D’autres pensent que le véritable obstacle à la foi chrétienne, c’est la Croix parce qu’elle offrirait une image de l’Evangile et de l’Eglise triste, doloriste, tournée vers la souffrance et la mort. Il arrive même qu’on retire les Croix de certains temples. Moi je crois fondamentalement l’inverse. De la même manière que la mort du colonel Beltram était nécessaire pour que les otages vivent et que son sacrifice a permis à notre nation de reprendre courage et fierté, il fallait dit l’Evangile que le Fils de l’Homme souffre et meurt sur la Croix pour le salut de l’Humanité. Il a offert sa vie pour s’interposer et affronter la mort pour que justement nous puissions vivre sans avoir peur de la mort. Voilà pourquoi il est impératif qu’il y ait une grande Croix dans notre temple et que cette croix soit vide sans crucifié dessus. Mettre une représentation de Jésus sur la Croix, voilà qui serait particulièrement morbide à mes yeux. Mais la croix vide que nous allons replacer dans ce temple doit être un véritable symbole de victoire : « Mort où est ta victoire ? Mort où est ton aiguillon ? » (1 Co 15,55). On pourrait presqu’imaginer une croix avec des pousses vertes, des bourgeons, ou une plante qui s’enroulerait autour comme un lierre en symbole de la vie qui surclasse la mort de toute sa puissance et de toute sa beauté.
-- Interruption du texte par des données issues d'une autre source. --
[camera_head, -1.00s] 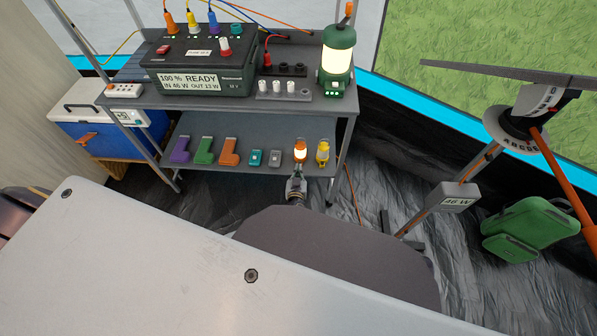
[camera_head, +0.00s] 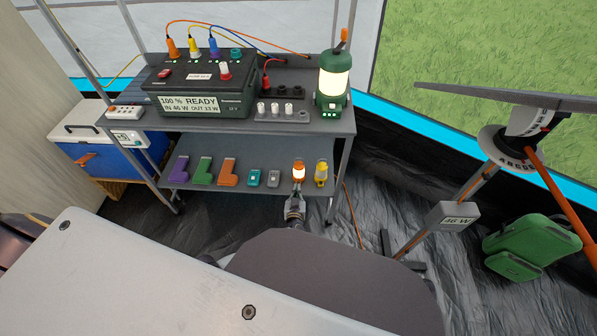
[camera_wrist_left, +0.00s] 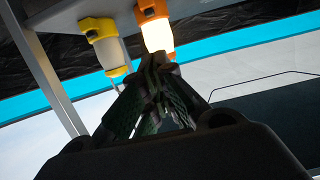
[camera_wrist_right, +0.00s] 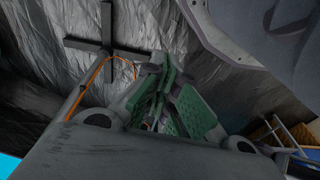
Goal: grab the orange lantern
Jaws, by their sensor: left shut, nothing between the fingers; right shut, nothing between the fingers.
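The small orange lantern (camera_head: 299,173), with a glowing lamp section, stands on the lower shelf of the cart, just left of a yellow lantern (camera_head: 321,174). My left gripper (camera_head: 296,196) is close in front of the orange lantern, shut and empty. In the left wrist view the orange lantern (camera_wrist_left: 157,35) is just beyond the shut fingertips (camera_wrist_left: 157,62), which overlap its lower edge. I cannot tell whether they touch it. My right gripper (camera_wrist_right: 160,72) is shut and empty over the dark floor in the right wrist view, and is hidden in the head view.
The lower shelf (camera_head: 240,203) also holds purple, green and orange L-shaped pieces and two small boxes. A larger green lantern (camera_head: 334,82) and a power station (camera_head: 205,90) stand on the top shelf. A pale tabletop (camera_head: 120,275) fills the lower left.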

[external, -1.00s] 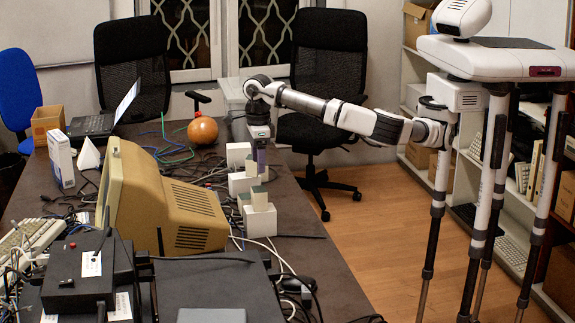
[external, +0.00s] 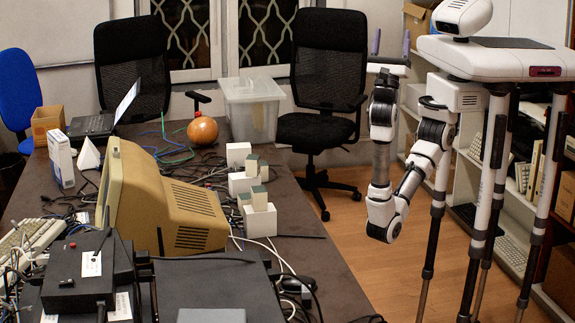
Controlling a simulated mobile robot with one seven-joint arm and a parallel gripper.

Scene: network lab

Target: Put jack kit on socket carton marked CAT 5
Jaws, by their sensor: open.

En fait, si on écoute ce que dit l’Evangile de Marc, ce qui provoque l’arrêt de l’Evangile, c’est la peur. Elles ne dirent rien à personne parce qu’elles avaient peur ! Si le christianisme meurt, ce sera à cause de notre peur. Peur de parler clairement, peur de transmettre à nos enfants, peur d’affirmer nos convictions sereinement. La peur c’est l’opposé de la foi, de la confiance, de la sérénité. La peur c’est la figure même du péché. Pourquoi avez-vous peur gens de peu de foi (Matt 8,6), demande Jésus lors de la tempête sur le lac. Réfléchissez-bien : la seule chose qui bloque votre vie, c’est votre peur. La seule chose qui nous empêche de partager nos convictions, c’est notre peur. Et chacun essaie de gérer sa peur comme il peut en inventant des stratégies, en se fabriquant des sécurités, en contractant des assurances pour ne plus avoir peur, en s’immergeant dans du divertissement et des écrans pour oublier la peur… Mais en ce jour de Pâques, Dieu vient balayer tout cela : c’est lui qui a roulé la pierre, c’est lui qui a ressuscité Jésus, c’est lui qui a envoyé le jeune homme dans le tombeau parler aux femmes… C’est lui qui vient balayer toutes nos fausses sécurités. C’est lui qui vient retirer nos béquilles pour que nous n’ayons aucune autre solution que de marcher vers lui pour l’appeler au secours. Il vous attend en Galilée… Eglise de Jésus Christ, oublie tes fausses sécurités et viens, suis-moi dit le Seigneur : j’ai une mission pour toi…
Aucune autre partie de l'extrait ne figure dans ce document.